My relationship with Morocco started a few years after I was born. My family and I lived there for about three years in total, split between Fez and a Berber mountain village called Tanalt, while my father studied. My sister, the youngest of us four, was born in Fes.

I visited again when I was ten years old, just me and my dad. I was a brat, but it cemented fond memories in me that were firmer than the dream-like memories of my small child years. 

About six months ago, my brother left to live in Morocco and study with my father's teacher. Three months later, my other brother joined them.
I had been wanting to go back for so long that when we finally decided to spend our summer there, I didn't quite believe it. Not even when I was on the plane. It hit me when we landed, seven hours later, in Casablanca. It was a balmy day at 23°C, and it rained as we waited for our taxi to Fez. When I looked up, I could see the drops from wispy clouds, suspended for a moment in time, miles above us.

We didn't leave immediately for Fez; we  detoured for prayer at the historic Hassan II Mosque. It hugs the coast, with crashing waves at the foot of its walls.

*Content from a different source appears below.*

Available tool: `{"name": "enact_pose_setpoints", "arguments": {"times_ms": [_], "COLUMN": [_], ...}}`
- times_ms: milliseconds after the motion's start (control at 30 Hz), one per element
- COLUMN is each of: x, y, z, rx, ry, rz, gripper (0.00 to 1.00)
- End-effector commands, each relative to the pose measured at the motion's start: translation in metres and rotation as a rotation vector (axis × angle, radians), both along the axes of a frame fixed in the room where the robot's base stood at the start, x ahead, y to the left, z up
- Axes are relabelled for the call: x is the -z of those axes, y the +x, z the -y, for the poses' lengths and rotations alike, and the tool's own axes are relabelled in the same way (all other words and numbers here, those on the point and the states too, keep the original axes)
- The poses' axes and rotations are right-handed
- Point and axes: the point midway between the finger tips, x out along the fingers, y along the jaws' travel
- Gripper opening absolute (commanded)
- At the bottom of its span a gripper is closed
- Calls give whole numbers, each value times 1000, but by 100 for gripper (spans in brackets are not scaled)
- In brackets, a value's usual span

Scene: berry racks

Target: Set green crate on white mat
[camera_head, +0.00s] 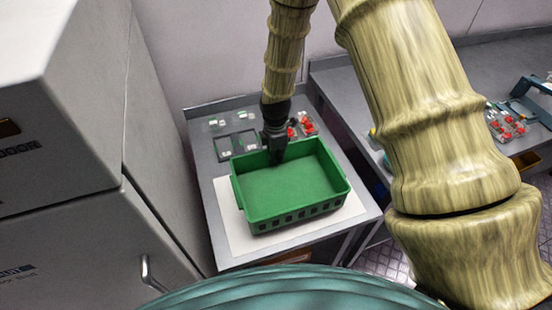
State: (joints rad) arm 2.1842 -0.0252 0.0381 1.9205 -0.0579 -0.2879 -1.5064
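The green crate (254,227) is upright and empty inside as far as I see. It sits over the white mat (235,228) on a small grey table. The mat shows along the crate's left and front sides, and the crate hides the rest. I cannot tell from this view whether the crate's base fully touches the mat. My gripper (275,155) points down at the crate's back wall, left of its middle. Its fingers overlap the rim there, and I cannot tell whether they are shut on it.
Small trays with red berries (304,125) and dark trays (237,145) stand behind the crate on the grey table (212,170). A large grey cabinet (75,190) stands close on the left. Another counter (345,85) with berry trays (505,122) is at right.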

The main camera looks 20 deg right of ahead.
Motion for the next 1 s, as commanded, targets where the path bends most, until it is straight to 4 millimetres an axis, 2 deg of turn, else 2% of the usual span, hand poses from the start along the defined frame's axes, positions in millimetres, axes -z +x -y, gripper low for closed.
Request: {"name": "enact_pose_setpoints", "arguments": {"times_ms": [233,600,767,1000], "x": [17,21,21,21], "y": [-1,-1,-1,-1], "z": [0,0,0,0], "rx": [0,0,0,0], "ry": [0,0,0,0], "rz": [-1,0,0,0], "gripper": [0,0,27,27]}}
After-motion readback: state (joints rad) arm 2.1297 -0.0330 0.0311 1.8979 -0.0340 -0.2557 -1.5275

People look tiny against its mass. I craned my neck to squint against the sun at the towering minaret, tallest in the world (though Saudi will, I'm sure, try to beat it at some point).

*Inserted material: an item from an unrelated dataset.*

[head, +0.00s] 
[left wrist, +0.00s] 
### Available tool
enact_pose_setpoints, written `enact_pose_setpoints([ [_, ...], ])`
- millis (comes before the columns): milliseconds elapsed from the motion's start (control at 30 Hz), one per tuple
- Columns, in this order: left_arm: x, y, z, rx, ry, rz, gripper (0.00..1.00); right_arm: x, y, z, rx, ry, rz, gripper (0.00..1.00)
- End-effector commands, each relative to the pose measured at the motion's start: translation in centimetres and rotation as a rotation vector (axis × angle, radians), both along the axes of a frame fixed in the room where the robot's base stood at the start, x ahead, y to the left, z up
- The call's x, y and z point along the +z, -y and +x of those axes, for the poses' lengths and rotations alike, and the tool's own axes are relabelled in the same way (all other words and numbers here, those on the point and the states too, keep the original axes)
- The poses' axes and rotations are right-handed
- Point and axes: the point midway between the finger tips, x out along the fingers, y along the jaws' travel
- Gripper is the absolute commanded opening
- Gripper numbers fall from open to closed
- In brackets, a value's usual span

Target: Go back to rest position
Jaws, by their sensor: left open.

I've been to Versailles (briefly) and Dolmabahce, Istanbul (less briefly) and though beautiful, they were almost grossly so. Hassan II mosque isn't like that. It's immense, it's incredibly detailed, and yet it doesn't overwhelm and overpower you like too strong perfume. Walking through it, I truly understood what 'drinking in the sights' felt like. 

Everything had been given due consideration, from the marble floors inlaid with vast Moroccan stars, to the enormous pillars, wide as (perhaps) six men linked arm and arm around it. The ceilings over the women's section were soothing mosaics of green, brown and white, touched with gold, pink and red, and were framed by precisely cut arches. The main areas were tiled in majestic green and blue, gold and grey, arching and stern. Dropping like flowering, sturdy crystals were glass chandeliers, some of them lit but most kept dark. 

It was a place you wanted to sit in and absorb, for hours, because the more you stared the more you noticed. But we had a five hour drive ahead of us, so we prayed, and left.